A: Jews believe in the messiah’s future coming to bring salvation and end Diaspora suffering. They must live a virtuous life to hasten his arrival. Living a virtuous life means following all the mitzvot—supposedly all 613 of them. However, as Asher explains to Esther, most of these mitzvot are either agrarian or related to rituals in the Temple that has been destroyed 2,000 ago. That leaves a more manageable number of rules, dictates and prohibitions (“do not kill,”) that regulate all aspects of human behavior. One of them is “Be fruitful and multiply,” which can apply to women more literally than to men.
Furthermore, ultra-Orthodox Jews living in Jerusalem feel that they have a sanctified role to preserve the religion, to study the Torah, and to make sure that every moment and every act pleases God. They do so not only for all other Jews living elsewhere, but also in order to be “light to all other nations”—to present an example of life filled with charity, fairness, virtuousness, and holiness.
Men are the ones practicing much of the studying. Through praying they establish direct contact with God (e.g. laying of the teffilin before one even starts his day.) Women are in the role of supporting the men, creating and running their homes and bearing more sons that can continue the line and carry the legacy. Such life is sure to bring the messiah. Therefore, “be fruitful and multiply” has not only the role of hastening the messiah’s arrival through obeying an important religious dictate, but also specifically in Jerusalem by doing so for all the world Jewry.
Q: Evelina de Rothschild school seems to have been a special learning institution.
A: It was the only school for girls, but in a Jewish population of forty-five thousand, it had only three hundred students, which later grew to six hundred. That means most girls were not formally educated. They may have learned to read and write at home, and their sole reading companions for life were the Yiddish Tzena U’rena book of Jewish folklore and prayers, and perhaps the Song of Solomon. Many were simply illiterate! What is also amazing about the school is that while it opened a new cultural window for the young female population, it was also very Orthodox in its observance.
There is a lot more to the religiously strict and socially uncompromising life of Ashkenazi women in Jerusalem in the early 1900’s. I’d like to suggest that readers who want to learn the subject in depth to read the academic book by Margalit Shilo, “Princess or Prisoner?”

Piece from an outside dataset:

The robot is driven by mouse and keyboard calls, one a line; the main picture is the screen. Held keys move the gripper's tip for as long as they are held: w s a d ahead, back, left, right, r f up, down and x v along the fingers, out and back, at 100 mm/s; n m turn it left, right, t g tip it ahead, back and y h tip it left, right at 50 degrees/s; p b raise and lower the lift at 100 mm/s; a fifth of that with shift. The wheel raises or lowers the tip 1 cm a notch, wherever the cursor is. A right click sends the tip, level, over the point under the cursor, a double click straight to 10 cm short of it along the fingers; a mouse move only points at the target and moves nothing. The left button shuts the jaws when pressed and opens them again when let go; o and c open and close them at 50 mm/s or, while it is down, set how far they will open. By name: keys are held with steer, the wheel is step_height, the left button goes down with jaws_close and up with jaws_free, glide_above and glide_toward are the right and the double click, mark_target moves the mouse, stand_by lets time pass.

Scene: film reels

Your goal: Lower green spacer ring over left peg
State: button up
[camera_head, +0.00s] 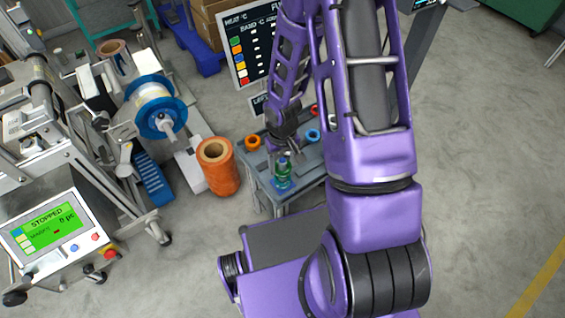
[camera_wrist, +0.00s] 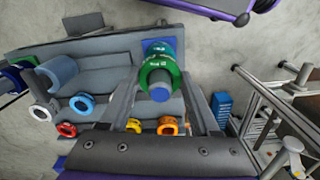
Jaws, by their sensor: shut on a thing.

Q: Was Evelina de Rothschild school the equivalent of a boys’ yeshiva?
A: Not at all. Girls in that school learned arithmetic, geography, literature and music. They learned languages—in fact, under the British Miss Annie Landau, who was the school’s principal for forty years, English became the school’s official language. The girls also learned cooking, sewing and hygiene. On the other hand, their study of Bible and Talmud was quite limited and even censored, while boys studied nothing else—ever.
Q: Why is art such a big deal for the protagonist?
A: In Christianity, the church sponsored art and patronized male artists since medieval times. The troves of today’s Western art can be attributed directly to this church’s support. On the other hand, in traditional Judaism, visual expression is forbidden as it is against the Second Commandment, “Thou shalt not make any graven image.” While Jewish crafts were developed as far back as the days of the First Temple—gold and silver relief, leather tanning, wood carving and calligraphy—painting and sculpting of any object forever remained forbidden until modern time.
Q: Your mother is a known Israeli artist.
A: I am enormously proud of her. Her name is Reviva Yoffe, and at 87 she still paints, exhibits and sells. She took some of the steps I envisioned in Jerusalem Maiden her mother should have taken, but she too, faced a cultural wall which she internalized: In her youth, my mother wanted to study architecture, but her father would not permit her to live away from home. (By comparison, her older sister who wanted to become a lawyer ran away from home and completed her degree at a time few women even studied Law. So did the youngest sister who escaped home and received a graduate degree from Columbia University in finance.) Finally, at age forty, my mother started painting. Without taking a single art class in her life, she’s painted and sold literally thousands of fine-detailed oil paintings. Her surrealistic works are in private collections internationally.
By the way, my mother says that I’ve nailed her mother’s character so well in an entirely different story.
(Update: I am saddened to report that my mother passed away on April 29, 2012, at age 88, leaving behind a wonderful collection of paintings not only for me, but in many collections worldwide.)
Q: What about you? When reading JERUSALEM MAIDEN it is obvious that you have an artistic eye.
A: I created two sculptures that showed promise, and on rare occasions I painted in oil or sketched portraits. As a teenager, I sewed myself several dresses, and even a suit! But I’ve found my calling in painting pictures with words.
Q: Motherhood was a powerhouse force in your previous novels. It takes a 180-degree turn in Jerusalem Maiden.
A: It does, yet doesn’t… It is extremely difficult to attend to the 24/7 needs of children and still fulfill one’s destiny. Poor mothers leave their children with family members in order to work in other countries. But rarely do women leave their children to pursue their own artistic or career calling as is the case of my protagonist, Esther. I wanted to explore this difficult choice from the inside…
Q: Is it ever possible to reconcile a woman’s yearning for individuality with the demands of traditions?
A: I leave this answer to the readers of JERUSALEM MAIDEN. Most people don’t talk much about spirituality or the meaning of an internal search. But as the Mishnah tells us, “Each person is a whole world.” Hopefully each woman in our free society will continue to explore ways to blossom to her full abilities. We have evidence that the more women achieve in their private arena, the more they can be helpful to others to take their place in the public arenas.
Q: As you do.
A: As I’ve struggled to achieve throughout my adult life, and now I strive to do with this novel and in my speaking tour.